HARRISONBURG — Coming off perhaps the most disappointing weekend of a season already filled with wild momentum swings, James Madison men's basketball finds itself trying to regain some of the positive kind heading into this weekend’s Colonial Athletic Association Tournament in North Charleston, S.C.
After dropping a pair of home losses to Elon and William & Mary to close out the regular season — results that sent the Dukes (13-18, 6-12 CAA) from a potential fourth-place finish in the CAA to the No. 8 seed in the conference tournament — third-year JMU coach Louis Rowe faced questions about the stability of the program after three consecutive losing seasons.
“My future as a coach is always going to be ... nobody’s future as a coach is great,” Rowe said following Saturday’s loss to in-state rival William & Mary. “I’m stressed, I don’t sleep a lot. I don’t sleep a lot because I care about these guys and this team. But I’m blessed. I have two degrees from here. I played 10 years professionally and I’m not an idiot. I have a great family. So I can do this. I coach my heart out.”

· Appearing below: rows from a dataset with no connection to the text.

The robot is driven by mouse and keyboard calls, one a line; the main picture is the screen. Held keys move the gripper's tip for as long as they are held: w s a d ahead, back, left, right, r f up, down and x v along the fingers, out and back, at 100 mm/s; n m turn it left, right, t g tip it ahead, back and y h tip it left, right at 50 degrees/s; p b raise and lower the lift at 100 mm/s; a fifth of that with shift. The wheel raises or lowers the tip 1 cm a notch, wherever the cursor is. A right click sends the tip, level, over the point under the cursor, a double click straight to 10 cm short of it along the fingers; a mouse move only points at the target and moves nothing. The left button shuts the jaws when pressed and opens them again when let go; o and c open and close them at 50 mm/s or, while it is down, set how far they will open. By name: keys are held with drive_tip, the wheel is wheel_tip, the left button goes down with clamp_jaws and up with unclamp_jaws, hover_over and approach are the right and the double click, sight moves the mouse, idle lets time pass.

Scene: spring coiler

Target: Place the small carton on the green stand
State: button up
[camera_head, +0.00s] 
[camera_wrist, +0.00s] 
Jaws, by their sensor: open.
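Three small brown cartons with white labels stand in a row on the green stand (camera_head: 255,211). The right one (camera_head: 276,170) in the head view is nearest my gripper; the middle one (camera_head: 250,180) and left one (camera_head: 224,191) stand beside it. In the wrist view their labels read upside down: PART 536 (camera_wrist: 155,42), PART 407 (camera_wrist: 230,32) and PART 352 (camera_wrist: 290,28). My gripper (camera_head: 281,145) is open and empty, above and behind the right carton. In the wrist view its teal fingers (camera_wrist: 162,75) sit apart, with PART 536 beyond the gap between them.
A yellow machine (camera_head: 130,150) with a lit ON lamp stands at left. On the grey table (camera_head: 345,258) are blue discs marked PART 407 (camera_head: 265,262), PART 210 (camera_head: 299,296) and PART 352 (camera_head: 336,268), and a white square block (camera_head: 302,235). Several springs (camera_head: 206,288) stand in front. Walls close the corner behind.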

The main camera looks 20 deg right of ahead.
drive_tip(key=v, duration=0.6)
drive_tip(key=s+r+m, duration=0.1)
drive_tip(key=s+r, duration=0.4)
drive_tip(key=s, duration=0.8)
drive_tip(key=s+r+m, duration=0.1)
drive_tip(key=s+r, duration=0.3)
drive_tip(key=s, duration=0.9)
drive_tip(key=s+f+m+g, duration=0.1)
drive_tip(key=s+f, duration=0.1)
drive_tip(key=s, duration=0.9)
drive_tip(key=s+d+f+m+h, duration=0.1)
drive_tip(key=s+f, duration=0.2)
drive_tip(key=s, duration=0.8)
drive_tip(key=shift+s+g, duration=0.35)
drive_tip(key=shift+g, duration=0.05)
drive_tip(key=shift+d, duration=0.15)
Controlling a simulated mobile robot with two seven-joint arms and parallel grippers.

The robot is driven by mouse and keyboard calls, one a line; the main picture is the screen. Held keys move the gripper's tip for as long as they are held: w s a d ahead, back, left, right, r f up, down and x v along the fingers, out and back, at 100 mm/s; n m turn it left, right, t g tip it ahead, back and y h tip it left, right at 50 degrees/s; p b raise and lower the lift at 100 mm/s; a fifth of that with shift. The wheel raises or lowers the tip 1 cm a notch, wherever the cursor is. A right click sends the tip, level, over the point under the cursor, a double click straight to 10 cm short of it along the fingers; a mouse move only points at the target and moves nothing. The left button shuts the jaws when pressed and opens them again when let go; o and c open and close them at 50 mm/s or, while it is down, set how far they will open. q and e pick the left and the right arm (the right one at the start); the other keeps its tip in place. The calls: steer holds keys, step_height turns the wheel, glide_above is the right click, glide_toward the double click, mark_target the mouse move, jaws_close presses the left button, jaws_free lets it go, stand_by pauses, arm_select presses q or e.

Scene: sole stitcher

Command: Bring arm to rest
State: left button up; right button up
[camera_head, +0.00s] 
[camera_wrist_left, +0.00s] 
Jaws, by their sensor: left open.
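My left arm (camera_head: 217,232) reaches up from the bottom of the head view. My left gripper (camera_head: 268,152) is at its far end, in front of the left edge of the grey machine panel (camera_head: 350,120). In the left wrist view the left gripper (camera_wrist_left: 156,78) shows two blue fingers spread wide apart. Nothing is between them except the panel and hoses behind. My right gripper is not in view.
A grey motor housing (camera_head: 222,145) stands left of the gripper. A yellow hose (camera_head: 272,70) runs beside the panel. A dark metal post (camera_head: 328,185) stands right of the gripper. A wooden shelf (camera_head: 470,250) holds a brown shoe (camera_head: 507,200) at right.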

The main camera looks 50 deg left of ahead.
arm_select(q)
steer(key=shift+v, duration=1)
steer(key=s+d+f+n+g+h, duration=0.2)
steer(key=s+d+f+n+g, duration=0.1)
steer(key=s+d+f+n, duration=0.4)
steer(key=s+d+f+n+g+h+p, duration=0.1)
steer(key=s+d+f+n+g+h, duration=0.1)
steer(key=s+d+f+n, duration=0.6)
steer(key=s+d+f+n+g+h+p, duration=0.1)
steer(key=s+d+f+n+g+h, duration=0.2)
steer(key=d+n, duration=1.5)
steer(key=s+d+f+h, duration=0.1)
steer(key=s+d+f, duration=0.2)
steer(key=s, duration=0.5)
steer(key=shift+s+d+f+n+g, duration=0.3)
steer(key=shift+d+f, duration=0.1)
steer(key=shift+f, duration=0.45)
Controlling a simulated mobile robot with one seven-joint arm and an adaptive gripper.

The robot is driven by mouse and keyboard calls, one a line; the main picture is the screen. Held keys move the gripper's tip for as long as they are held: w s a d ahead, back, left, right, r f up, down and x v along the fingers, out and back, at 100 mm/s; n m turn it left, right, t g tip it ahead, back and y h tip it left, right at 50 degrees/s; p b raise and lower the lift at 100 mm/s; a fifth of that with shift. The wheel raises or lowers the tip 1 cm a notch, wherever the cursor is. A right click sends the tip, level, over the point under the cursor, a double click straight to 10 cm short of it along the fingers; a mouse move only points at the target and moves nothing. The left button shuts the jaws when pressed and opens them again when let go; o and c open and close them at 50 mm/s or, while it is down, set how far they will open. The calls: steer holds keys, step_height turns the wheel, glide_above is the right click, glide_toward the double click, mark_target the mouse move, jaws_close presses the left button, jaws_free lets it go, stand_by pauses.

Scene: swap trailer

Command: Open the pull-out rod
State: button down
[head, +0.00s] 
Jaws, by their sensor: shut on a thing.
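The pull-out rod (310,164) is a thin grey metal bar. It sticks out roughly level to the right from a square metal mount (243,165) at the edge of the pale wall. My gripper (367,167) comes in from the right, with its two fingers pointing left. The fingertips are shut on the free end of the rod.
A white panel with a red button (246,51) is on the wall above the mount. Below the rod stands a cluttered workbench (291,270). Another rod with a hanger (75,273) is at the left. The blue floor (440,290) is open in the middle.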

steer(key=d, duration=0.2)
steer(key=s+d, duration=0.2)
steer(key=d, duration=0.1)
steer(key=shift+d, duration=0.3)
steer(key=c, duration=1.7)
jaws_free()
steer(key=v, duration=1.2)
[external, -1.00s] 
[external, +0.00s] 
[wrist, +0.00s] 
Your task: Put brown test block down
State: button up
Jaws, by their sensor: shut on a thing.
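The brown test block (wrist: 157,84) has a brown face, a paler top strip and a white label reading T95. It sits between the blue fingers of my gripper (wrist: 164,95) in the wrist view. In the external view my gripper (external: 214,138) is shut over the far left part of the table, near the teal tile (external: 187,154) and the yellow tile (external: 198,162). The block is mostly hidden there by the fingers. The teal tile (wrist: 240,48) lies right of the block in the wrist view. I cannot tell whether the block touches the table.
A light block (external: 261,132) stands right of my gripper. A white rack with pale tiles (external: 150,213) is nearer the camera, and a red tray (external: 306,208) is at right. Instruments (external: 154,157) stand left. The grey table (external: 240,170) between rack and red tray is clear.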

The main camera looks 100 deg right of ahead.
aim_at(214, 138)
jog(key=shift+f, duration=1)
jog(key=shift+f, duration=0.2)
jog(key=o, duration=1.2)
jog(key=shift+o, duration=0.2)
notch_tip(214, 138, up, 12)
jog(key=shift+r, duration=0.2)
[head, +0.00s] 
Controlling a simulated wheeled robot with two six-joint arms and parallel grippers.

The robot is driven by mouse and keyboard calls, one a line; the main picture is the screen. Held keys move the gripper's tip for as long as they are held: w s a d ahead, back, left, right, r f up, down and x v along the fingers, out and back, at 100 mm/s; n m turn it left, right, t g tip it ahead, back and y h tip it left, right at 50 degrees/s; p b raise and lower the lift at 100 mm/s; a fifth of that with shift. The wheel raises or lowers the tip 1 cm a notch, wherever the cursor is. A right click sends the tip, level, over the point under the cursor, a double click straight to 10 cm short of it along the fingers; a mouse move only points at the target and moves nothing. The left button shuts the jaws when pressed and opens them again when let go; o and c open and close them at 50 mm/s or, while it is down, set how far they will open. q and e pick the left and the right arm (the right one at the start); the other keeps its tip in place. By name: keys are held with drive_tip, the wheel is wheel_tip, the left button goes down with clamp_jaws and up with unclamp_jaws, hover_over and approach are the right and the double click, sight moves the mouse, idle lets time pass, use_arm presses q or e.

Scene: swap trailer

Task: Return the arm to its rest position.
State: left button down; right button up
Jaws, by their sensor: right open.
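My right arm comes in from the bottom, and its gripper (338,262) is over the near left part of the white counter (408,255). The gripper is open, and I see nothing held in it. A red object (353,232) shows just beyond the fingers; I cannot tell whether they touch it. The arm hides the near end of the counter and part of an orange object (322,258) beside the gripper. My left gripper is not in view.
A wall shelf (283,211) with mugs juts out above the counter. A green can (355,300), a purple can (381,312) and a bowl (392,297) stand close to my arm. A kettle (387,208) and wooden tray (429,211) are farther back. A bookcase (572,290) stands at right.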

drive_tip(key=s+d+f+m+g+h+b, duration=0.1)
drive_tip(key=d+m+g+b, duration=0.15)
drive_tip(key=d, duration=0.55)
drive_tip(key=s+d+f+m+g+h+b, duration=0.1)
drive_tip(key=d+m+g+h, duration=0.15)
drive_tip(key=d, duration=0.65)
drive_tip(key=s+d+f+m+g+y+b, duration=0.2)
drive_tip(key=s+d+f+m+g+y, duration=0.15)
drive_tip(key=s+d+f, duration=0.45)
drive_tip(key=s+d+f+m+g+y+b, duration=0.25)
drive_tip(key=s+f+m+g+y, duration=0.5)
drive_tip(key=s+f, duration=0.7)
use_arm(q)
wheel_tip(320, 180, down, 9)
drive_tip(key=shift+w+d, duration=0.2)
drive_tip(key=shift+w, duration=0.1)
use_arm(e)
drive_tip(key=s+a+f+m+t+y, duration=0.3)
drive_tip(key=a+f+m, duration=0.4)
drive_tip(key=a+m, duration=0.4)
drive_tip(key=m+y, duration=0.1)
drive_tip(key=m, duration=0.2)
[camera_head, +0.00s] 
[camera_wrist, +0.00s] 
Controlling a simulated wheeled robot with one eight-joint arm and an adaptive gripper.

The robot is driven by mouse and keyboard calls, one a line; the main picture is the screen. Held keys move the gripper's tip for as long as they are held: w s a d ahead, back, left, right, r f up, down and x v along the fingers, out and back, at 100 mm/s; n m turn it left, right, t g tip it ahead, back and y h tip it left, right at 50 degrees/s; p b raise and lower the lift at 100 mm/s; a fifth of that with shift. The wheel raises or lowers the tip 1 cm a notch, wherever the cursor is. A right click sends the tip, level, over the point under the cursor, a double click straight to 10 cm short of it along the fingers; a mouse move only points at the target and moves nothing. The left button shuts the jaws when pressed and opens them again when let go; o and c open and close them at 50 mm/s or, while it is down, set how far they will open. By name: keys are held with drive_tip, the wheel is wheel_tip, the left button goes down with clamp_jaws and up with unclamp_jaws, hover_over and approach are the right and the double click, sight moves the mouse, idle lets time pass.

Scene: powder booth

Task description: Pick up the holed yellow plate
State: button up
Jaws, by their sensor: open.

Still, Rowe acknowledged unrest among some fans as the Dukes have fallen behind in-state and conference peers in one of the school’s highest-profile sports. The question now is how his team handles it heading into a win-or-go-home tournament.
“The noise is the noise,” Rowe said. “It would be different, maybe, if I was coaching somewhere else. But I’m an alum, and I know the want to win. Nobody knows me. These people don’t know me. They know my team and they say we want to win. Outside expectations are what they are. They are fans. That’s fair. No fan is going to say, 'I want us to be bad.' They want us to win and I’m as passionate as they are.”
Talk of Rowe on the hot seat has fluctuated with the team’s results. Victories against last year’s CAA champion, College of Charleston, as well as regular-season champ Hofstra and potential NCAA Tournament team Radford, were encouraging. But season sweeps at the hands of William & Mary and Elon plus an extended slump through the holiday season were equally deflating.
“It’s too much up and down for us,” JMU sophomore guard Matt Lewis said. “We came off a loss to Northeastern and put that behind us and beat Hofstra. Then we come back and drop two games we needed to win. We can’t be up and down.”
So the Dukes head into the postseason with an opportunity to turn the tide once again with a victory or two. JMU opens the tournament Saturday at 4 p.m. against Towson. The winner of that one gets top-seeded Hofstra Sunday at noon.
Those are two teams Madison knows it is capable of beating, having split the season series with each. But the Dukes also know it takes a better showing than their past two outings.
“We have to stay focused,” senior guard Stuckey Mosley said. “Coach is going to come up with a great game plan, but we have to be able to execute it. We have to come out with energy and be focused and pay attention to the details. If we lose, we go home, so we have to focus on winning.”